Altro processo, altri condannati al patibolo. Per la morte di un paramilitare il 12 novembre a Teheran i responsabili individuati dal tribunale sarebbero 3 minorenni, arrestati sbrigativamente lo scorso 14 novembre e accusati addirittura di «corruzione sulla Terra». La loro eventuale impiccagione, oltre che raccapricciante e ignobile, sarebbe qualcosa di illecito anche secondo il diritto internazionale e la Convenzione sui diritti dell’infanzia (che peraltro l’Iran riconosce e ha ratificato). Questo per dire della brutalità con cui il governo agita i sonni delle madri e dei padri iraniani, consapevoli che i loro figli sono in piazza per una causa giusta, ma che per questo rischiano la vita. Ed è esattamente il meccanismo con cui il governo spera di sedare l’insurrezione.
L’esecuzione di Mohsen Shekari ha l’intenzione esplicita di dissuadere altri dallo scendere in piazza. Ma, come ha sostenuto Parham Ghobadi della BBC Persia, «potrebbe rivelarsi un’arma a doppio taglio per il regime iraniano, che cercando di instillare paura provoca rabbia. I manifestanti hanno dimostrato più volte di non avere più paura. Il funerale di ogni persona uccisa dalle forze di sicurezza si è trasformato in una manifestazione antigovernativa. L’impiccagione è quindi un’altra grande scommessa per il regime, che potrebbe dare nuovo impulso alle proteste di piazza».
Nulla si sa, invece, degli altri 7 condannati. La magistratura iraniana terrebbe volutamente riservata l’identità per evitare che intorno a loro si saldi una solida difesa (magari coadiuvata a livello internazionale) e che queste persone si trasformino nei nuovi martiri dell’Iran dopo Masha Amini, la giovane ventiduenne morta per le percosse della polizia morale iraniana, dopo essere stata arrestata il 16 settembre scorso perché una ciocca di capelli le sporgeva dal velo. Si sa soltanto che nelle carceri iraniane si trova anche Fahimeh Karimi, madre di tre bambini e condannata a morte dal regime per aver dato un calcio a un paramilitare Basiji.

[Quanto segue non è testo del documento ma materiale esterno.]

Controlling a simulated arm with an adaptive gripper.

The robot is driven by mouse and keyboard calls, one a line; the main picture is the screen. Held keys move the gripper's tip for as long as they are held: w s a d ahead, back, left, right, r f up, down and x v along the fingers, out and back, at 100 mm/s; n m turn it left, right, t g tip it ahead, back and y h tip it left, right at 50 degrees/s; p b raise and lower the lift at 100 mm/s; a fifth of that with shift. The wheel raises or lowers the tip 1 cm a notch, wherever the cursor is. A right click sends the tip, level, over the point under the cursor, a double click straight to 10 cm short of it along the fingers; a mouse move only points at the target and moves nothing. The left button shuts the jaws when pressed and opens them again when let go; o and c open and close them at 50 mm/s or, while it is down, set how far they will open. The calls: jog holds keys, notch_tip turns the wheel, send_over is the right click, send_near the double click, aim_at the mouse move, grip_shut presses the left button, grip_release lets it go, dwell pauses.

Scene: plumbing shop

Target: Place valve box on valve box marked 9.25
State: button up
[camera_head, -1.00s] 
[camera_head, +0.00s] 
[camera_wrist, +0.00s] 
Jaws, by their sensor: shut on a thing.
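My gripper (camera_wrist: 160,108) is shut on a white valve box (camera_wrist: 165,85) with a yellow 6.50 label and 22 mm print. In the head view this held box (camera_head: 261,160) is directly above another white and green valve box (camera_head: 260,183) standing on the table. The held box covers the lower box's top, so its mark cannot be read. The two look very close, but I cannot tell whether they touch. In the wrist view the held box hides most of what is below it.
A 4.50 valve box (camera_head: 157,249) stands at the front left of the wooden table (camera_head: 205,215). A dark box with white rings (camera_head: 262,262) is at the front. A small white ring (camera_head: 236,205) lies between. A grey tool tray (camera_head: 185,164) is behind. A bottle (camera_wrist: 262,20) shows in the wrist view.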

Vale la pena ricordare come l’Iran sia secondo soltanto alla Cina nel mondo quanto a numero di esecuzioni capitali: anche prima degli attuali disordini, negli ultimi tempi si è registrato un allarmante aumento delle esecuzioni nel Paese, con un numero che avrebbe superato le 400 impiccagioni pareggiando per la prima volta il record negativo del 2017.
Anche se è impossibile per chiunque al di fuori del governo iraniano confermare cifre precise, si stima che sinora i morti dall’inizio degli scontri siano non meno di 475, e oltre 18 mila gli arrestati; mentre altre 21 persone sarebbero in attesa della conferma della condanna a morte. Per questo molte figure di spicco della politica e del clero iraniano hanno fatto appello alla calma e alla distensione: l’ex presidente iraniano Mohammad Khatami, ad esempio, ha esortato martedì l’attuale governo a «essere più clemente con i manifestanti». E così anche il chierico sunnita Molavi Abdolhamid Ismaeelzahi, che ha invitato la magistratura a «indagare e perseguire le persone che abusano delle donne nelle carceri».

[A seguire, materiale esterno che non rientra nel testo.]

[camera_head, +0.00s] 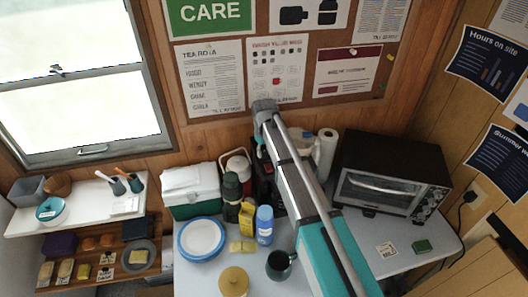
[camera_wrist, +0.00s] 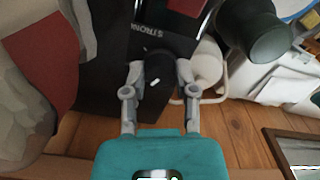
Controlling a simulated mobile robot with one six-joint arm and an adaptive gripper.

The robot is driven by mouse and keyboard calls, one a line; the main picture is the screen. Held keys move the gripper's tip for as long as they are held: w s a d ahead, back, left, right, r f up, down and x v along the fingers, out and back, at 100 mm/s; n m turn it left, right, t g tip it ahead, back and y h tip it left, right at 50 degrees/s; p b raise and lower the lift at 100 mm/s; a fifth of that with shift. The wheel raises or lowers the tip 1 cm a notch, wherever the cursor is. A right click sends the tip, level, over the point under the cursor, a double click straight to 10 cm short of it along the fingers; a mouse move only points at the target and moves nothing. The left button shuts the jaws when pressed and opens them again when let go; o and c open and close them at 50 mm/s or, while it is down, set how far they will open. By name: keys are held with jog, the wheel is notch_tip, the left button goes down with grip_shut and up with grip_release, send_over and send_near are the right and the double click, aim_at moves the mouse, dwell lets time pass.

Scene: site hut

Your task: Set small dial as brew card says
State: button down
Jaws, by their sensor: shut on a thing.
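In the wrist view, a small black dial (camera_wrist: 158,75) with a short white mark (camera_wrist: 153,81) sits on a dark machine front. My gripper (camera_wrist: 159,82) is shut on the dial, one finger on each side. A label with the letters STRONG (camera_wrist: 147,28) shows upside down on the machine near the dial. In the head view the black machine (camera_head: 264,182) is mostly hidden behind my arm, and the dial and fingertips are hidden. A card with a maroon header (camera_head: 348,70) hangs on the corkboard; its small text is unreadable, and I cannot tell whether it is the brew card.
A dark green flask (camera_head: 231,187), a yellow box (camera_head: 247,216) and a blue bottle (camera_head: 264,225) stand left of my arm. A paper roll (camera_head: 326,152) and a toaster oven (camera_head: 388,178) stand right. A dark mug (camera_head: 280,265) is near the front.

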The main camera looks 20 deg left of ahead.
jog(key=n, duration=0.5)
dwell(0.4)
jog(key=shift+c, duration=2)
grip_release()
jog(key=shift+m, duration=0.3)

Ma per quanto questa protesta abbia raggiunto un livello allarmante e tocchi più di un nervo scoperto per la Repubblica islamica, la Guida Suprema iraniana Ali Khamenei continua a elogiare la Guardia Rivoluzionaria per il suo ruolo nella repressione, declassando il movimento di protesta a «branchi di rivoltosi e teppisti sostenuti da potenze straniere» e opponendo ottusamente la ragion di Stato al comportamento brutale delle forze di sicurezza schierate a difesa delle istituzioni.